▸ **PROMPT**
Report, word for word, every line of the material that contains "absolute".

####

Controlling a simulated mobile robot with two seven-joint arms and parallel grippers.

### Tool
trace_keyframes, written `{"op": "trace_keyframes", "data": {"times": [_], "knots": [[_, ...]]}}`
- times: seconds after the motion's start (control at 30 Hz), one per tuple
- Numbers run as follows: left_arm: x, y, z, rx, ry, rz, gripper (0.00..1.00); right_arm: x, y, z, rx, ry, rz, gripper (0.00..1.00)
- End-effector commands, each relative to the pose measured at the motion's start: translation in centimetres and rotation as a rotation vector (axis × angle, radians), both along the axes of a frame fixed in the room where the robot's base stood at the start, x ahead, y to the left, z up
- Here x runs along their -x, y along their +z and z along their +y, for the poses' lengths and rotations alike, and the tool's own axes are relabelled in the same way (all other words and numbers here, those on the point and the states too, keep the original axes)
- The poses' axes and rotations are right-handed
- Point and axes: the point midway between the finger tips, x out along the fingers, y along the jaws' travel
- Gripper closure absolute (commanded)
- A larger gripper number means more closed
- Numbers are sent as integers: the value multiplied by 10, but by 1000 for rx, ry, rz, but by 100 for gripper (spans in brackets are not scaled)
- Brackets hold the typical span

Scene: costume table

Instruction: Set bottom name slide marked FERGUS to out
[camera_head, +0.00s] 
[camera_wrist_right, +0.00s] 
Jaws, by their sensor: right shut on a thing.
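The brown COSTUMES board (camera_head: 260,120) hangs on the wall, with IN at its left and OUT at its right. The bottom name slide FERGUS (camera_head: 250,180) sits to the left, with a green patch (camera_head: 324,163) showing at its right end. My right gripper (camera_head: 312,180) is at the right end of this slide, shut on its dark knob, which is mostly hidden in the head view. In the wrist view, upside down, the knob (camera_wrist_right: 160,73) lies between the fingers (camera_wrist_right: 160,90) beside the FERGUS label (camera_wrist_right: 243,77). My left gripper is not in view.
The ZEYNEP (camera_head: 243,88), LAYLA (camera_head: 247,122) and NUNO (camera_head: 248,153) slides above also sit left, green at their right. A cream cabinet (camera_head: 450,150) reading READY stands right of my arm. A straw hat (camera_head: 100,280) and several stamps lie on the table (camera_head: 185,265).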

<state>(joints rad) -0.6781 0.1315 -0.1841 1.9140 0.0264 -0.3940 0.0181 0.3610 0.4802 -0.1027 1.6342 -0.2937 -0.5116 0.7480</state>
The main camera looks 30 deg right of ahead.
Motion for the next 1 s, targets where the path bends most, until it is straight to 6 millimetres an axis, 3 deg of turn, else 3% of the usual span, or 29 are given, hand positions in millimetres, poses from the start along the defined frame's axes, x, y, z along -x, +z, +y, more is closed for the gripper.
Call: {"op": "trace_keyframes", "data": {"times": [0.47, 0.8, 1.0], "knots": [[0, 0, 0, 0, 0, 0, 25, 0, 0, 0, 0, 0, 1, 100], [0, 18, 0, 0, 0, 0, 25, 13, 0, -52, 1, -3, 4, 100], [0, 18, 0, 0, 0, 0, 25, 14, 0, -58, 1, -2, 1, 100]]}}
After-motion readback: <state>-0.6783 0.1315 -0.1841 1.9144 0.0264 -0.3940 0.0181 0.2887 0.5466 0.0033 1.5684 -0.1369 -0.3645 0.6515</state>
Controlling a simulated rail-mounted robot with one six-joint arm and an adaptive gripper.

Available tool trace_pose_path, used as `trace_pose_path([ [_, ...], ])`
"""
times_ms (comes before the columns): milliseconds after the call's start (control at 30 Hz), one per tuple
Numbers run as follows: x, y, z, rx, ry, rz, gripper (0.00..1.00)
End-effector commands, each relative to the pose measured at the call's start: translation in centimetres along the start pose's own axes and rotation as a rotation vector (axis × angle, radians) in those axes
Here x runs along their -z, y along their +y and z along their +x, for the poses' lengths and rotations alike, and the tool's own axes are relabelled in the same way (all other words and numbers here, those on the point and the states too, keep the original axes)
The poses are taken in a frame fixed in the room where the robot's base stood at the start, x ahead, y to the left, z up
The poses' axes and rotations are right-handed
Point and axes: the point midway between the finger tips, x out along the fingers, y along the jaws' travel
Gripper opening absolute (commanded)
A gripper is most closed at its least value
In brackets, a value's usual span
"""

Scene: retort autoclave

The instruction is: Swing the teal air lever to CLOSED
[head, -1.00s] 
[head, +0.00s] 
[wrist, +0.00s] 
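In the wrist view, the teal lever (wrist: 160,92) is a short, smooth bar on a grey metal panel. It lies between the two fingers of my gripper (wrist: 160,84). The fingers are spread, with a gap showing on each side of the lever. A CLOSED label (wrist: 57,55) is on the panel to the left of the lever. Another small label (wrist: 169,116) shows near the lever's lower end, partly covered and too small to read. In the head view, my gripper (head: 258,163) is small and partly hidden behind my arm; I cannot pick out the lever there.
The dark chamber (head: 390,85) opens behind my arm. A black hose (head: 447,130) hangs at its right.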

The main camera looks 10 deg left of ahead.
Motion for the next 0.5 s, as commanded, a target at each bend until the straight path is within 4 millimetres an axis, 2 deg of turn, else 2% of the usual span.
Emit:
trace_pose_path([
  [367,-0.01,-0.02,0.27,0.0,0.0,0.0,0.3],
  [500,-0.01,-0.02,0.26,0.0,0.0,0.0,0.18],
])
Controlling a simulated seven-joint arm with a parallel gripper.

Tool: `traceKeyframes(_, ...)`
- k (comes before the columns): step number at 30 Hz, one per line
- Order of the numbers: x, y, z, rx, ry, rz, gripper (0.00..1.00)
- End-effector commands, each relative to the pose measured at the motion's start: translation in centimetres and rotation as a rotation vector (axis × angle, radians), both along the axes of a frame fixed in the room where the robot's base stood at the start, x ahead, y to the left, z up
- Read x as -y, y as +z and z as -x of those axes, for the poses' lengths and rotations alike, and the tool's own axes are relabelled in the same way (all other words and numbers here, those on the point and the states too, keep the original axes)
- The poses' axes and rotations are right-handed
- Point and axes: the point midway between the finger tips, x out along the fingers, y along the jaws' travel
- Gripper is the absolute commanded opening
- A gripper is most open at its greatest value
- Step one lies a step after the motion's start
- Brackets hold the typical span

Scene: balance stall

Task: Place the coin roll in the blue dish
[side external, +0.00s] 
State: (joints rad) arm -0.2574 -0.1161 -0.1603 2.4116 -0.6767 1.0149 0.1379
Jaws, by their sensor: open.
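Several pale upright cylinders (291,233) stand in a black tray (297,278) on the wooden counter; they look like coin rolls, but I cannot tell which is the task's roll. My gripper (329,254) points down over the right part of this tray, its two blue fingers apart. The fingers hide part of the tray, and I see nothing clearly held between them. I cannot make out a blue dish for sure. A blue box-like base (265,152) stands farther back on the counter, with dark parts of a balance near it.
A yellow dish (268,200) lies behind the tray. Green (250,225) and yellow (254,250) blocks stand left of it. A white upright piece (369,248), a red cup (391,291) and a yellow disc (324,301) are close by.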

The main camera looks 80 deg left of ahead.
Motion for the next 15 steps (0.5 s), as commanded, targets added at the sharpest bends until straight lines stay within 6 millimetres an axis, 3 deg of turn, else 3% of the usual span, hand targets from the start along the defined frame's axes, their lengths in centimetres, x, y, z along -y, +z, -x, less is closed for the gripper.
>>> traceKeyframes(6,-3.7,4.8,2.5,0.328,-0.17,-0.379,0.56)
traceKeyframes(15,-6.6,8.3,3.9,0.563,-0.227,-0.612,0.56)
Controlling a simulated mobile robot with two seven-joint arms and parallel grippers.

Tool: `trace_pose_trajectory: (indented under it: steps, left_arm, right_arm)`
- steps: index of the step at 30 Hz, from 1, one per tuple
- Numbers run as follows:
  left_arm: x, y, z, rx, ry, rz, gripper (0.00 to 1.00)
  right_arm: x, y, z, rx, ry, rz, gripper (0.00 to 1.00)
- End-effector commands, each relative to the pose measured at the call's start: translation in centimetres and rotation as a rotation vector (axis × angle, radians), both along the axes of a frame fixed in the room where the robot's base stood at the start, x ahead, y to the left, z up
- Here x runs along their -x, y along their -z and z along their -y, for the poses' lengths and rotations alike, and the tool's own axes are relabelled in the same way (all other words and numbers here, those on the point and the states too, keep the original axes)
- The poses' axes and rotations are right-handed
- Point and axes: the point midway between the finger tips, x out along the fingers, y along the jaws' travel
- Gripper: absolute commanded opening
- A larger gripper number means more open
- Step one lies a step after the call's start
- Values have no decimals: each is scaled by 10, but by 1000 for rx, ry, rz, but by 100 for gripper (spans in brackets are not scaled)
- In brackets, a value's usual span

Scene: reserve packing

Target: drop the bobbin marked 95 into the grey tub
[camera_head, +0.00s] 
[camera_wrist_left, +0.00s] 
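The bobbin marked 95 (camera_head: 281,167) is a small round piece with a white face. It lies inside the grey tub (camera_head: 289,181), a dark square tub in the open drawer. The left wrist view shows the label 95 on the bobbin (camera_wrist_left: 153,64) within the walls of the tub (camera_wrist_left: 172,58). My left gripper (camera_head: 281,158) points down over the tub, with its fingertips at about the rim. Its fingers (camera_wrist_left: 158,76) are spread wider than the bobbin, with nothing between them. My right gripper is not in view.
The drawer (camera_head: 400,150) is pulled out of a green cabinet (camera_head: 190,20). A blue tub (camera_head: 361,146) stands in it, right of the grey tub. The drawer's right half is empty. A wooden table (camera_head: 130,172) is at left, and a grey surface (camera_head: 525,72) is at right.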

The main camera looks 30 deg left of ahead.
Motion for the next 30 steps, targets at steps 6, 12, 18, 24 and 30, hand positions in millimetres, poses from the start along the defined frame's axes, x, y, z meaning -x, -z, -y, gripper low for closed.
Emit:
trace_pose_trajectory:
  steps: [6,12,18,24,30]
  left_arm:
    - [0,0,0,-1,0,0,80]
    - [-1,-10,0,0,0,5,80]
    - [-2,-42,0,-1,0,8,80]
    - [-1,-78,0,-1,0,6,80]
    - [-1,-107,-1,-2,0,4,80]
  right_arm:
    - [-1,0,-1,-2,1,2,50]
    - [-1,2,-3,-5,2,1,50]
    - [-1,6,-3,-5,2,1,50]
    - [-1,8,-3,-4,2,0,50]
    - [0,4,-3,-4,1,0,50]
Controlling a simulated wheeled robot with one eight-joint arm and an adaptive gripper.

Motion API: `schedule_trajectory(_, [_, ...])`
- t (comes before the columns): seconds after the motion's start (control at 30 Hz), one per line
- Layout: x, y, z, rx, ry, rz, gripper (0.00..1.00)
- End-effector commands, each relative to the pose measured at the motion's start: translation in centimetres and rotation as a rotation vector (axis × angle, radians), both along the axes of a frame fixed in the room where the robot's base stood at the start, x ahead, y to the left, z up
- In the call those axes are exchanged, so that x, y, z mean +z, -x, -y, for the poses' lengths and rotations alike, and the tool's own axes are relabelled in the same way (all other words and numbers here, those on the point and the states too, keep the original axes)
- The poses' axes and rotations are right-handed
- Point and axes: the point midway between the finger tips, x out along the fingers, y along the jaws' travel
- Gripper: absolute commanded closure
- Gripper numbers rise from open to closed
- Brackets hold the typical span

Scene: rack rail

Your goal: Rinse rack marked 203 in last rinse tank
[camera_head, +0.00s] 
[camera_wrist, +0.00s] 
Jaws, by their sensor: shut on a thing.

####

▸ **THE SOLUTION**
- Gripper closure absolute (commanded)
Gripper opening absolute (commanded)
- Gripper is the absolute commanded opening
- Gripper: absolute commanded opening
- Gripper: absolute commanded closure

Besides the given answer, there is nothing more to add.